Roland Hauff – Lawnmower Robot ESPrtk uBlox ZED-F9P , Cube Orange Autopilot ESP32 RTK

Roland Hauff – Lawnmower Robot ESPrtk uBlox ZED-F9P , Cube Orange Autopilot ESP32 RTK

Hello ESPrtk User .

Read Full post here :


  • App Build : NTRIP/MQTT RTK BaseStation+Rover+CASTER
  • ESP32 : ESP32 DEV KIT C Espressif ( ESP32_WROOM_32U or ESP32_WROOM_32UE CHIP)
  • RTK GNSS: F9P or PX1122R
  • Display: OLED SSD1306 0.96 inch or SH1106 1.3 inch( option !)
  • Ethernet: W5500 ( option !)
  • Power supply: 5V 2.5A Adapter
  • Other: LED , Button, Switch , 2.4Ghz WiFi Antenna , GNSS RTK Antenna, RJ45 Etheret cable, Micro USB Cable , 3.3V Active Buzzer , …

If you want to build your own RTK Base station, read more here (Full instructions, connection diagram, how to configure):
NTRIP RTK Basestation – PX1122R / F9P + ESP32 + TRIMBLE, TOPCON, John Deere – ESP32 RTK.

If you want to build your own CORS RTK SERVER Base station, read more here (Full instructions, connection diagram, how to configure):
DIY NTRIP CASTER CORS Server with ESP32 and free DDNS host name – F9P PX1122R ESP32 RTK.

Warning !

For those who are intending to use buzzer on ESPrtk.

To protect ESP32 chip. Do not connect the buzzer directly to the ESP32’s GPIO12 pin.

Please use protection diode (or combine with NPN transistor as shown image below).

This is mostly a build log so I remember how I built this, and to share setup in order to help others with similar machines.

Full post here :

  • Part 1 is the ESPrtk base which streams RTCM corrections from a public NTRIP server and broadcasts with a 900 MHZ radio.
  • Part 2 will be the uBlox ZED-F9P gps setup.
  • Part 3 will be the Ardurover setup.

The mower he used is an old 21″ gas powered push mower, with 8″ Hoverboard motors installed for the drive. An Odrive 3.6 56V drives the brushless motors, and power comes from a 36V Lithium eBike battery. Here is a clip of it running with RC transmitter:

Part 1 ESPrtk base.

I chose to use the ESPrtk firmware running on an ESP32-DevKitC V4. This seemed like the quickest way to build a base to send RTK corrections to the mower. The firmware has been in development for a few years and has configuration option for just about any type of caster or rover you want to setup.

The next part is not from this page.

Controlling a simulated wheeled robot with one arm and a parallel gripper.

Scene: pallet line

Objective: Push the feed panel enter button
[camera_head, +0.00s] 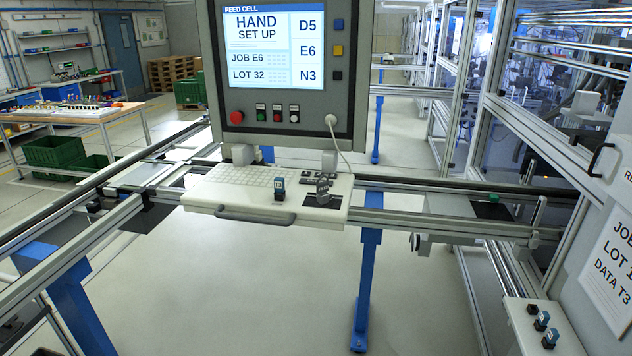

I didn’t want to rely on Mission Planner or any other basestation to stream the RTCM corrections to the Lawnbot. The ESP32 boots very quickly and is sending corrections within seconds. Initially I wanted to broadcast with a LORA radio, but the radio I chose (an SX1276 with UART interface) did not transmit the packets reliably. Seemed to be a problem with the 58 byte packets that it transmits.

Switched to mRobotics 915MHz telemetry radios and they just worked…flawlessly. mRo SiK Telemetry Radio V2 915Mhz 5 A SiK Telemetry Radio is a small, light and inexpensive open source radio platform that typically allows ranges of better than 300m “out of the box” (the range can be extended to several kilometres with the use of a patch antenna on the ground).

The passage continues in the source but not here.